To be honest, there is nothing subtle about the point’s director Sinha wants to make about the growing prejudice among many along religious lines. He also leaves no doubt in anyone’s mind that this story unfolds in present day India, with the subtle digs at demonetization and when Murad Ali talks about how he chose his country over his religion during the Partition of India, you are left wondering how long people will have to keep saying it to prove that they are Indian. This is not just a film about a terror attack and a family facing trial, but it exposes the many preconceived notions we have been carrying on for decades. In the climax, Aarti questions the people watching the court proceedings, “Did you ask yourself why you were laughing when Santosh repeatedly mocked Murad Ali Mohammed with his insensitive comments?”

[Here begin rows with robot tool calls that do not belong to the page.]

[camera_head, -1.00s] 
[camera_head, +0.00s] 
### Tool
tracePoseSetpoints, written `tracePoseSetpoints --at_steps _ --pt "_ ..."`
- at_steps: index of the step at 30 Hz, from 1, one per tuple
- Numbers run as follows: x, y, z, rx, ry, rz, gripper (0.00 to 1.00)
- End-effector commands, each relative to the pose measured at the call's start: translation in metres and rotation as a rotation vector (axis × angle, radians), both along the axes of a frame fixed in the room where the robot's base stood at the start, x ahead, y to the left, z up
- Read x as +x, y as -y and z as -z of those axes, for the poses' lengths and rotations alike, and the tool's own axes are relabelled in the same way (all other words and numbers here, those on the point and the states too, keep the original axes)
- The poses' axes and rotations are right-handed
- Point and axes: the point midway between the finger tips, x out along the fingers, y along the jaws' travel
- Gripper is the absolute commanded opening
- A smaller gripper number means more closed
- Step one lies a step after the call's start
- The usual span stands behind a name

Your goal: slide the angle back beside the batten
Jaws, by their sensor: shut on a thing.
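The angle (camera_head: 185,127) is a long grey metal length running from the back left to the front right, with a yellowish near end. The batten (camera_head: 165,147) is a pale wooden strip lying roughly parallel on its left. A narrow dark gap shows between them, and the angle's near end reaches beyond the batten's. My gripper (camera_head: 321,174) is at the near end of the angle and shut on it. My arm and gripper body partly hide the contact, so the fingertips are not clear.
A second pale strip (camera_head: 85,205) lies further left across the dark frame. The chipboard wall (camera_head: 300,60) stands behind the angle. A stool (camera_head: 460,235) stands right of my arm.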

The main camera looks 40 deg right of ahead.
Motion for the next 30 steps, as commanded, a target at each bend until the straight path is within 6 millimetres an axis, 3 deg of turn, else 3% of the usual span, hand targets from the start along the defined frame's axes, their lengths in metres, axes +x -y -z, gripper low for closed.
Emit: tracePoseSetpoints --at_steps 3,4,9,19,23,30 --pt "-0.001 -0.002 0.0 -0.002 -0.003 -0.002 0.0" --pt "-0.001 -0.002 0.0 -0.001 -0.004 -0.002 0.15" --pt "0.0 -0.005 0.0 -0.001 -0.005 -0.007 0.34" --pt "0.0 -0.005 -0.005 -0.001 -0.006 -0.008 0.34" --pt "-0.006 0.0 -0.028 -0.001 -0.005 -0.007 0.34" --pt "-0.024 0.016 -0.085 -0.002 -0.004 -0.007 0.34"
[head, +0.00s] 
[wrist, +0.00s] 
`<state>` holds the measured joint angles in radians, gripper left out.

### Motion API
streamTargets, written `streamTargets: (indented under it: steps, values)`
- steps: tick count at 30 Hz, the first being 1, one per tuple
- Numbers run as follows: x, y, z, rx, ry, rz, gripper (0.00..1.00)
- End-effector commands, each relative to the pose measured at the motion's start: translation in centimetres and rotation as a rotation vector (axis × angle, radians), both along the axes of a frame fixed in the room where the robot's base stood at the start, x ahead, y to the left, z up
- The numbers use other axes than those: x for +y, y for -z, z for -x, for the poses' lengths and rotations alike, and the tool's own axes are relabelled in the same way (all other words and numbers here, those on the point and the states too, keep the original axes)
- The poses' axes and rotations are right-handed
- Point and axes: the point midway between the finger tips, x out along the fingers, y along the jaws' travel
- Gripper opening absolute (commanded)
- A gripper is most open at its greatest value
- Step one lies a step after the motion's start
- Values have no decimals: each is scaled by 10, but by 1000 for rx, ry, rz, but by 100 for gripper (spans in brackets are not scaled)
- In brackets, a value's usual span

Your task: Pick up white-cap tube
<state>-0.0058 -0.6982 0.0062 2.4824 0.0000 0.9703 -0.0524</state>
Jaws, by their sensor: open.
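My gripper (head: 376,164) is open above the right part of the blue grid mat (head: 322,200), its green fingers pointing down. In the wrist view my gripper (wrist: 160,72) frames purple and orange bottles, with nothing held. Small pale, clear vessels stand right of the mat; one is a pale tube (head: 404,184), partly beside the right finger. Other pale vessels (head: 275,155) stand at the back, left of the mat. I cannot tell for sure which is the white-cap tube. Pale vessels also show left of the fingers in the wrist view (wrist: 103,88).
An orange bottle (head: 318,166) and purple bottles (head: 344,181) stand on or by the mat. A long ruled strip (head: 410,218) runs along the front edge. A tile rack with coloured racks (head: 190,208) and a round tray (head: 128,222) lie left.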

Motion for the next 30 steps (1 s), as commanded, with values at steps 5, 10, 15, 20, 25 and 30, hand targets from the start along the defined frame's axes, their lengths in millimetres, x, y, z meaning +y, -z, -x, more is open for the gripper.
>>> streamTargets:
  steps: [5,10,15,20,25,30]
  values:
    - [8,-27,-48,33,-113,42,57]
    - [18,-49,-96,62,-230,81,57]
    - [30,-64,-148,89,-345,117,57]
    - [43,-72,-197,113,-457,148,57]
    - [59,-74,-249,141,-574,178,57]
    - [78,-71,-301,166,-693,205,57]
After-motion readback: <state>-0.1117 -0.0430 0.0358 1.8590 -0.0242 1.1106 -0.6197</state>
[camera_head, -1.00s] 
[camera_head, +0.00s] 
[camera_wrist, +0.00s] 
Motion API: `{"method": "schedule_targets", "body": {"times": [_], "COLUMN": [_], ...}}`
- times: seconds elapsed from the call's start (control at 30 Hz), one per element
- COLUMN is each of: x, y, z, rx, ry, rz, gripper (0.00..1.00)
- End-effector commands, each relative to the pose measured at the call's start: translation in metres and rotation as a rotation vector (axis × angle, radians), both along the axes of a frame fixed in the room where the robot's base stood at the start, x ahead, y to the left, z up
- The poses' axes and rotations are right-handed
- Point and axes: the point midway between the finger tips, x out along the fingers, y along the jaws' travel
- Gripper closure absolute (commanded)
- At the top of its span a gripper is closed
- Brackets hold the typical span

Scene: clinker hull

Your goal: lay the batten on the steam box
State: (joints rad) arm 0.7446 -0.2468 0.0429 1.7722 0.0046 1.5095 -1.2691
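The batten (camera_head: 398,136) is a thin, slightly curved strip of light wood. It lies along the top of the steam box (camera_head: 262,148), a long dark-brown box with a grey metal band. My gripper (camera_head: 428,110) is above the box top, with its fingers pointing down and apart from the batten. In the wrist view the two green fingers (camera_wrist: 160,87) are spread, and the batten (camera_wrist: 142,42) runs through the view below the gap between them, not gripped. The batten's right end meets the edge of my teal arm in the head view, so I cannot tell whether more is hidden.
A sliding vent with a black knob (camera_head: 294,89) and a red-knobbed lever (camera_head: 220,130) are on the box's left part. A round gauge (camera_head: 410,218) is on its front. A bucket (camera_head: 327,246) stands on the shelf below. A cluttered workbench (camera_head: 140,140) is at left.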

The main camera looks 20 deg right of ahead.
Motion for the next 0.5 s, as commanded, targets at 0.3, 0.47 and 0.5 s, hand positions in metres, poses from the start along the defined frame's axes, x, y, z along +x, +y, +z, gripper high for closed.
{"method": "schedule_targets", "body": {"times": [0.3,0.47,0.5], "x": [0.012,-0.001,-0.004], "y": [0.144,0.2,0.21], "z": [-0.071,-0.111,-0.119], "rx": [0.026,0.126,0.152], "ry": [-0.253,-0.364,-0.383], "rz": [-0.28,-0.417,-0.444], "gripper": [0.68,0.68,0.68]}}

This question that critiques the public’s herd mentality is met with complete silence in court. Aarti’s closing argument about how the definition of terrorism doesn’t use the word “religion” anywhere, and that terrorism can take various forms will hopefully be an eye-opener. Here, director Sinha also touches upon the basic weaknesses of the community, with subtle hints at polygamy, excessive children and a lack of priority that results in their under-education, but in a compassionate way that clearly tells those subscribing to them that these as detrimental to THEIR interests.
A trenchant remark by Shahid’s Muslim friend (Anshul Jain) that even their Hindu friends have not got jobs despite higher marks in the qualifying examinations speaks volumes for all aspects – methinks there is even a clever jibe here at the quota for scheduled and backward castes and tribes. A broader definition of terrorism is also discussed, like the intra-religious aspects of casteism and assorted evils. Humor is also used, like when a staunch vegetarian is tempted to snack on Murad’s delicious korma, and even to underscore the fact that Bilal and Murad live together in one house with their affectionate families but do not speak to each other.
The context behind their quarrel is again relevant to the theme, and Bilal’s heart condition is again connected cleverly with the story’s development. Sure, the film is on shaky ground when it is trying to investigate the roots of terrorism linked to religious beliefs and the larger political context that is responsible for the growing marginalization of numerous Muslims. Yet, there is much to marvel at in what director Sinha sets out to explore, and what he is able to get away with, as his film stands at the opposite end of the average terrorism thriller, which nearly always features wild-eyed and bearded Muslim men toting assault weapons. In its own way, the film turns the spotlight on the very real problem of scare-mongering that is playing out beyond the screen and in far more monstrous proportions on the national stage.
In a little scene in the second half, Murad calls back on a conversation with Shahid where they discuss the unwanted need to have a blockade for a darga ritual. When he remembers Shahid’s dissent in that conversation, Murad realizes that he should have kept an eye on the boy. There is another little scene where, while Shahid claims he killed people for his religion and people, Bilal admits to the court that the boy had never properly learnt the Quran (thus was easily manipulated). That’s the thing I appreciate about this film, while the film insists that a family or a religion cannot be placed in the same basket as the wrongdoer, it also doesn’t absolve them of their callousness of not keeping a closer eye on potential wrongdoers.
Despite the tendency of films of this genre to do so, the film never shows one side as innocent and other the victim. The film understates the fact that there are bad eggs in every religion, but one should not color an entire community for the actions of a few. With this film, director Anubhav Sinha delivers his finest work yet, away from the superhero shenanigans of Ra One or the melodramatic romance of Tum Bin, director Sinha returns to good form with what could be one of 2018’s better efforts.
Of course none of this would have worked if the performances were as par excellence. As always, Rishi Kapoor turns in yet another solid performance. Here, the senior Kapoor makes Murad’s emotional journey from confusion to disbelief to hurt to anger to resolve palpable. Tempted by the potential to make every scene of his loud, he manages to strike a balance between dogged determination and frailty. Without a doubt, Taapsee Pannu is one of the finest actresses we have working today, as here she once again delivers a perfectly balanced performance. Ashutosh Rana owns the character of Santosh right down to the smarmy smile, even though he sometimes tips towards the over dramatic. Manoj Pahwa and Rajat Kapoor are also fabulous; the former’s bumbling Bilal and the latter’s dour SSP Danish capture the two extremes of perceived Indian Muslim stereotypes. Kumud Mishra, Prateik Babbar, Neena Gupta, Ashrut Jain and Prachi Shah are also impressive in their respective roles. On the whole, ‘Mulk’ is a timely political thriller that is bold, hard-hitting and topical.